Qual a importância da inovação para o futuro dos produtos florestais?

A inovação é determinante para o sucesso dos produtos florestais tanto mais que estão em concorrência com outros materiais. Esta inovação está presente na procura de novos processos ou da melhoria nos processos existentes, assim como em novos modos de usar materiais conhecidos. Uma pedra fundamental para a inovação é precisamente a investigação científica e o conhecimento sobre os materiais e processos.

Um programa da TV alemã ARD admite que a Ikea, apesar de certificada pelo FSC, está a desflorestar zonas de floresta com mais de 200 anos. De que forma é que notícias destas podem ser catastróficas para o sector dos produtos florestais e para a forma como estes são vistos pelos consumidores?

É um pouco como os fogos florestais. Parece que só se fala das florestas e da sua utilização quando há catástrofes… A exploração florestal deve ser – e pode sê-lo –sustentável, é esse desde sempre o lema dos engenheiros silvicultores. Caberá aos reguladores e aos agentes ambientais e sociais fazer a respectiva fiscalização. Mas a existência de um plano de gestão sustentável – que é a base para uma certificação como a FSC – será logo à partida uma garantia para isso.

Por fim, apesar de não estar directamente relacionada com o congresso, não posso deixar de lhe fazer esta questão: foi reitora até há muito pouco tempo e antes disso vice-reitora da UTL. De que forma é que as restrições de financiamento das universidades portuguesas poderão pôr em causa o ensino superior e, assim, o futuro da massa cinzenta e inovação empresarial portuguesa?

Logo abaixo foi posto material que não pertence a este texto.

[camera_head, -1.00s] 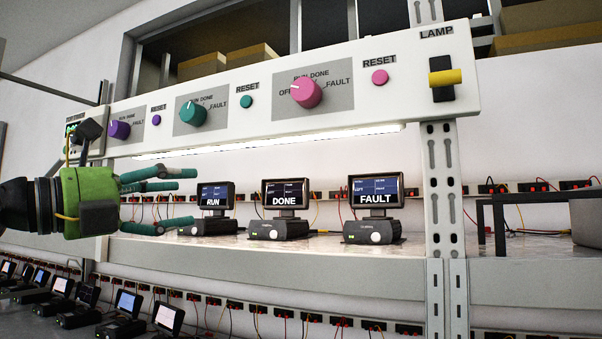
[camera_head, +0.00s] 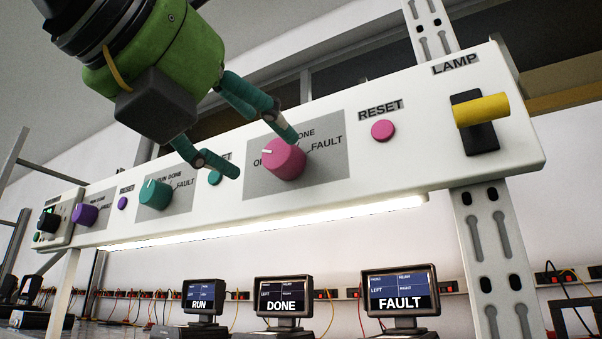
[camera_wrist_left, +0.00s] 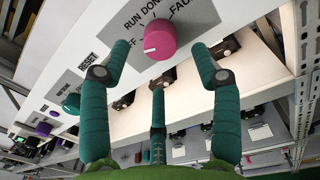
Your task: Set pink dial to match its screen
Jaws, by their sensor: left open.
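The pink dial (camera_head: 284,159) sits on a grey plate marked OFF, RUN, DONE and FAULT on the white panel. Its white mark points left, toward OFF. It also shows in the left wrist view (camera_wrist_left: 160,40), ahead of the fingers. My left gripper (camera_head: 263,154) is open and empty, with its teal fingers spread around the dial's near side; contact cannot be told. Below the panel stand a RUN screen (camera_head: 203,296), a DONE screen (camera_head: 283,296) and a FAULT screen (camera_head: 400,291). Which one belongs to the pink dial is unclear. My right gripper is not in view.
A pink RESET button (camera_head: 383,130) and a yellow LAMP lever (camera_head: 482,110) are right of the dial. A teal dial (camera_head: 155,194), a teal button (camera_head: 215,177) and a purple dial (camera_head: 85,214) are left. A lit strip (camera_head: 270,223) runs under the panel.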

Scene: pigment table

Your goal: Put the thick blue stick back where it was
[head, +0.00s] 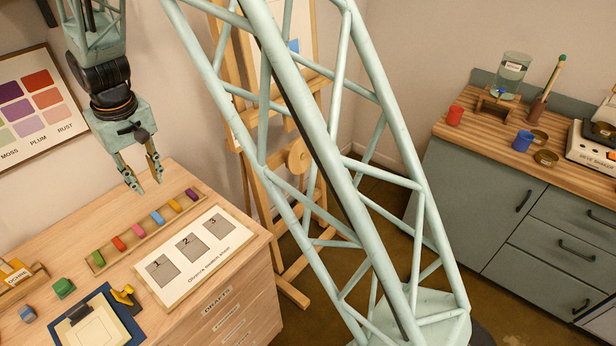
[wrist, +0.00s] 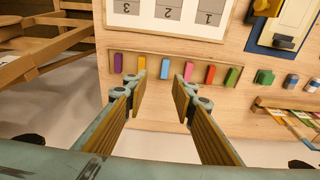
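My gripper (head: 144,179) points down, open and empty, above the table near the back of the rack. Its two fingers stand wide apart in the wrist view (wrist: 159,82), not touching any stick.
The rack also holds purple, red and green sticks. A numbered sheet (head: 195,255) lies in front of it. A green block (head: 63,288), a blue-and-pale piece (head: 27,313) and a dark blue mat (head: 127,318) lie nearby. An easel (head: 293,285) stands beyond the table.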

As universidades portuguesas têm vivido ao longo destes últimos anos uma situação de redução constante do seu financiamento. Estamos hoje no limite da sobrevivência nos níveis de qualidade que queremos continuar a manter. O risco será grande de se ter que começar a cortar – na investigação, no fomento do empreendedorismo, até na própria qualidade do ensino. Acresce ainda que as restrições ao funcionamento financeiro das Universidades impostas pelo Ministério das Finanças estão a paralisar a investigação e a própria captação de receitas próprias de projectos e estudos.